The Government has learned from the failings of the previous eco-towns initiative, where schemes that were selected achieved an unfair policy advantage, short-circuiting the then regional planning process, and failed to live up to promises made to promoters and the public alike as to consultation and assessment processes. Whilst the legal challenge to the lawfulness of that process failed (the Bard Campaign v Secretary of State for Communities and Local Government [2009] EWHC 308 (Admin), public unpopularity ran the process into touch in the lead up to the 2010 General Election.
Instead, this time round there is no explicit shortcut through the planning process – expressions of interest must set out how the proposed garden village fits with the “strategic growth plans for the area”.
Alongside the prospectus, the Government has been refining its policy stance on new settlements, in DCLG’s December 2015 consultation paper on proposed changes to national planning policy.

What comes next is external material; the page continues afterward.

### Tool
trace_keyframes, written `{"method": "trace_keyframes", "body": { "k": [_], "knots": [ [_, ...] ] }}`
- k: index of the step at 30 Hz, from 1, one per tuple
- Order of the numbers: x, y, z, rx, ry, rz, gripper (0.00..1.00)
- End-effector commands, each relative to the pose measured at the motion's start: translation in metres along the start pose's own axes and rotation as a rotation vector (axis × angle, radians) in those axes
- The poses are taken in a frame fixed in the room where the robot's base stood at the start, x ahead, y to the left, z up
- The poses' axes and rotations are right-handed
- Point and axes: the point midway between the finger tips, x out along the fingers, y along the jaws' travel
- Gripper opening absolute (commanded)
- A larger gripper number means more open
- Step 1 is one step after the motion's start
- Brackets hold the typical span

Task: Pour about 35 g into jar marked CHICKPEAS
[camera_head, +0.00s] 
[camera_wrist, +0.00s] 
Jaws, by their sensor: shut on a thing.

The NPPF currently says this:
“52. The supply of new homes can sometimes be best achieved through planning for larger scale development, such as new settlements or extensions to existing villages and towns that follow the principles of Garden Cities. Working with the support of their communities, local planning authorities should consider whether such opportunities provide the best way of achieving sustainable development. In doing so, they should consider whether it is appropriate to establish Green Belt around or adjoining any such new development”
The consultation paper proposes the following:
“20. We propose to strengthen national planning policy to provide a more supportive approach for new settlements, within locally led plans. We consider that local planning authorities should take a proactive approach to planning for new settlements where they can meet the sustainable development objectives of national policy, including taking account of the need to provide an adequate supply of new homes. In doing so local planning authorities should work proactively with developers coming forward with proposals for new settlements in their area.”
If you have a scheme that meets the criteria in the prospectus, there is little time to be lost.